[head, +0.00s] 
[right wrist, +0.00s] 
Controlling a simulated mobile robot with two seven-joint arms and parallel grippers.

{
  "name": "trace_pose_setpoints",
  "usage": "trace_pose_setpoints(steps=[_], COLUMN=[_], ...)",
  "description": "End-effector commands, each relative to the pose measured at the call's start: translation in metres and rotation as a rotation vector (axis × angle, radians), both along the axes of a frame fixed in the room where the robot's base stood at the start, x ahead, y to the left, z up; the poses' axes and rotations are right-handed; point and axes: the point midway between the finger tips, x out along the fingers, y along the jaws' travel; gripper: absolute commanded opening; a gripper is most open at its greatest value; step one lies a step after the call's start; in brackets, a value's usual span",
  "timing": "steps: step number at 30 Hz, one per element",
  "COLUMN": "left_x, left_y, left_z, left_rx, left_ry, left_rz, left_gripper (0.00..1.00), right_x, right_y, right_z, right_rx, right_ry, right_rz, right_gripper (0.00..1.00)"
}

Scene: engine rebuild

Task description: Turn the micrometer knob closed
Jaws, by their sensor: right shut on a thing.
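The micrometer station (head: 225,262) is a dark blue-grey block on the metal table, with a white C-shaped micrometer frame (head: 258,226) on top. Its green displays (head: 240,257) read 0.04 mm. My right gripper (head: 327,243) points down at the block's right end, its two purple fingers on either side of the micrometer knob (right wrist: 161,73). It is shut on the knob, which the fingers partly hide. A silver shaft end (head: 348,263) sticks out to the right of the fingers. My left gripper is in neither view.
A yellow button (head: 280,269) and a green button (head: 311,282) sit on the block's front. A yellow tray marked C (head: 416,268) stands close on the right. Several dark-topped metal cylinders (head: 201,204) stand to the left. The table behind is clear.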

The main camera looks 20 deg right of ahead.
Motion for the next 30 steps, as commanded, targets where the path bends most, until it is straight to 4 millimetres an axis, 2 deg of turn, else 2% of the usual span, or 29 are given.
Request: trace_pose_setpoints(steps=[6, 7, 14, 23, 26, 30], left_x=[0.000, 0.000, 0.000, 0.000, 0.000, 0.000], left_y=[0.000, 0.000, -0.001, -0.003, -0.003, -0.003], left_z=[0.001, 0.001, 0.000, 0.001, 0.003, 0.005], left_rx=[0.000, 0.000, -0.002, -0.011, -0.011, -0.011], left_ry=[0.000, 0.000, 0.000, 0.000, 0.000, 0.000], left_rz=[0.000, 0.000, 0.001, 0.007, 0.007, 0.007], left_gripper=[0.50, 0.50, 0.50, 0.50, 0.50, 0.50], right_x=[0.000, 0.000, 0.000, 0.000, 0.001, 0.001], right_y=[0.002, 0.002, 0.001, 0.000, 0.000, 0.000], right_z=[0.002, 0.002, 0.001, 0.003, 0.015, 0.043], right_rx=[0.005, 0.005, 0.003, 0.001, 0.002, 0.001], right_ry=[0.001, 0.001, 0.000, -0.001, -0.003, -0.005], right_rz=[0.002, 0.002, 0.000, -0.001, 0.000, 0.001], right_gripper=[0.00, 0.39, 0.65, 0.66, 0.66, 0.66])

...

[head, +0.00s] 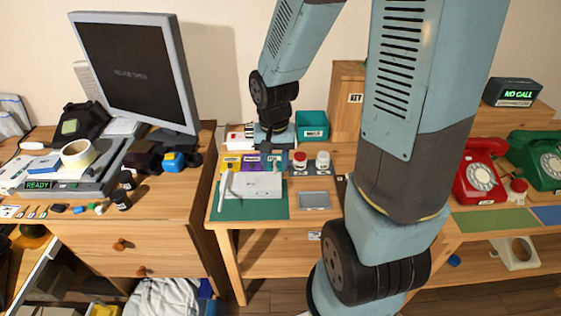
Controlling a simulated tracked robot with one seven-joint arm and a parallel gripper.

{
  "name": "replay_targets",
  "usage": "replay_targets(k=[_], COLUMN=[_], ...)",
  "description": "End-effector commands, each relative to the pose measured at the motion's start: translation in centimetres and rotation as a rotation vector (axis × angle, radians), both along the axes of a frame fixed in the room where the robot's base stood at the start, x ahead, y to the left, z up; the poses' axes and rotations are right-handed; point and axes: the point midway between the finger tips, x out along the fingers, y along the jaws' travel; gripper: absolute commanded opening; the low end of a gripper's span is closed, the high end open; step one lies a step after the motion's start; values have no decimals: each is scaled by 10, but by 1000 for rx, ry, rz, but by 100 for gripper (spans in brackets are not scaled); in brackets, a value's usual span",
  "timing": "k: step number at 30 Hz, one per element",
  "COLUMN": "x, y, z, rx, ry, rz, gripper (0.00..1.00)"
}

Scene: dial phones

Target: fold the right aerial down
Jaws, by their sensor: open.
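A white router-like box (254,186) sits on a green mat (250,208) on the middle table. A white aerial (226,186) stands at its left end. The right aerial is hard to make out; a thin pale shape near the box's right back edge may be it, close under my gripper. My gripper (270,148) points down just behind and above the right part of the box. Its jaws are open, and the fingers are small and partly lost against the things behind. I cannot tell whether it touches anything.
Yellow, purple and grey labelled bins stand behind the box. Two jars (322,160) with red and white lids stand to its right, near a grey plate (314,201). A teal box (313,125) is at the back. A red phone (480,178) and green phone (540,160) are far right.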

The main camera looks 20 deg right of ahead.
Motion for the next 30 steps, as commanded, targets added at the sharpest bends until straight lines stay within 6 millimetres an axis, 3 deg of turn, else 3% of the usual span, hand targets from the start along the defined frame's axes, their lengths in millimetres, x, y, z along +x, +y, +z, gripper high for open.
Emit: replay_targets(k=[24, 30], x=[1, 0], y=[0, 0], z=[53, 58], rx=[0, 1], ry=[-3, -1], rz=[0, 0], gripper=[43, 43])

### Problem to solve
Filter the data for the string "straight" and copy every line that has it.

### Full response
Motion for the next 30 steps, as commanded, targets where the path bends most, until it is straight to 4 millimetres an axis, 2 deg of turn, else 2% of the usual span, or 29 are given.
Motion for the next 30 steps, as commanded, targets added at the sharpest bends until straight lines stay within 6 millimetres an axis, 3 deg of turn, else 3% of the usual span, hand targets from the start along the defined frame's axes, their lengths in millimetres, x, y, z along +x, +y, +z, gripper high for open.

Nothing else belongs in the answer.